**WHAT TO DO**
Pick out all lines with the word "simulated" from the records that follow.

**RECORDS SUPPLIED**

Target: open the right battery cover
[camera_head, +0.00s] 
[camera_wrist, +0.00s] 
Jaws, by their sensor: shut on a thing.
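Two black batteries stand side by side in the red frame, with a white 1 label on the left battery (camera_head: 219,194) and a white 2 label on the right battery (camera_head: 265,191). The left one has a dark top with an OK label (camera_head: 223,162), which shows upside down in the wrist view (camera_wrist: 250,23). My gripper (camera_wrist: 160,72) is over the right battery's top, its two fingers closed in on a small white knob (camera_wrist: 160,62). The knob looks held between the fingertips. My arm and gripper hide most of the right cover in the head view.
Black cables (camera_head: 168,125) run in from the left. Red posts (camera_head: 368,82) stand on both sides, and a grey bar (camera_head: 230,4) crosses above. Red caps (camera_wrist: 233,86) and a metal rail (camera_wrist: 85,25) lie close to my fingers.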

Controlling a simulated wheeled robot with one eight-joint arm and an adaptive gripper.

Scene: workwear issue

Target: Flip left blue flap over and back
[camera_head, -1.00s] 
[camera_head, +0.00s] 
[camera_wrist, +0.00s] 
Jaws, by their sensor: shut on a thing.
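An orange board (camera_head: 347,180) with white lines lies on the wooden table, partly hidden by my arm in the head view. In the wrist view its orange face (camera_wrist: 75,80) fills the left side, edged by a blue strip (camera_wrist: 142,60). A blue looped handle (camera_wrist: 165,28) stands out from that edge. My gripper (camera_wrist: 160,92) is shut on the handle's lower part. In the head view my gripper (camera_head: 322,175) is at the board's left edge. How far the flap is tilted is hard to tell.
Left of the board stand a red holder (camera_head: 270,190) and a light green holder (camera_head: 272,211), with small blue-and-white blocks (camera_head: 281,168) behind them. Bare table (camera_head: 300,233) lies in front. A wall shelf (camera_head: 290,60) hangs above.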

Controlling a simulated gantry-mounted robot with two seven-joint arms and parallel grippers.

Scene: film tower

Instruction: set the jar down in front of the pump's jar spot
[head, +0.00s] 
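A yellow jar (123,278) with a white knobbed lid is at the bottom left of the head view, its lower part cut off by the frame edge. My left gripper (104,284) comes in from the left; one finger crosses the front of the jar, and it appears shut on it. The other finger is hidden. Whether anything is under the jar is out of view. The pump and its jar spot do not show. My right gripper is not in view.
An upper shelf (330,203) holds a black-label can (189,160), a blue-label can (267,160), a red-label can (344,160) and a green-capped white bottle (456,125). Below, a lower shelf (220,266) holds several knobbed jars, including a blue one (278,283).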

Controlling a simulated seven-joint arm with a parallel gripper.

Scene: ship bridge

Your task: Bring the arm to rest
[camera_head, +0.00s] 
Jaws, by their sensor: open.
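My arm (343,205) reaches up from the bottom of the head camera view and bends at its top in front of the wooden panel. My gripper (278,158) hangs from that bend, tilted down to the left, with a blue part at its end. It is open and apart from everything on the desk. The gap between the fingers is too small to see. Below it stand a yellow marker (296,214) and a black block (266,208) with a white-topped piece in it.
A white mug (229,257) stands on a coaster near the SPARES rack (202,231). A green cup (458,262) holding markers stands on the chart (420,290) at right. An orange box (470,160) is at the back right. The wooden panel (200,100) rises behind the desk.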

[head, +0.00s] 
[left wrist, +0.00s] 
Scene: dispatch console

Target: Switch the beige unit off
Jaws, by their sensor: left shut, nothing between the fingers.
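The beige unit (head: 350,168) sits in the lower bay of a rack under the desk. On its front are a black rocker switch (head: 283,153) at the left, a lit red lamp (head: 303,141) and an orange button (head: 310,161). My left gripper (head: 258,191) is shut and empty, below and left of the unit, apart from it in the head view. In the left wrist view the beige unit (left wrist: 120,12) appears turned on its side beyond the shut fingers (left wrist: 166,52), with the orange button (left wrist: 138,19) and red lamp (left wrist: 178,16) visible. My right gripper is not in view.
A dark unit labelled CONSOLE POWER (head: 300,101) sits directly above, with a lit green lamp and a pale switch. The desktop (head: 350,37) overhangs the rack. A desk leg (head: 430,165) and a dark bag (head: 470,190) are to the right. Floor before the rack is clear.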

**SOLUTION TO THIS TASK**
Controlling a simulated wheeled robot with one eight-joint arm and an adaptive gripper.
Controlling a simulated gantry-mounted robot with two seven-joint arms and parallel grippers.
Controlling a simulated seven-joint arm with a parallel gripper.

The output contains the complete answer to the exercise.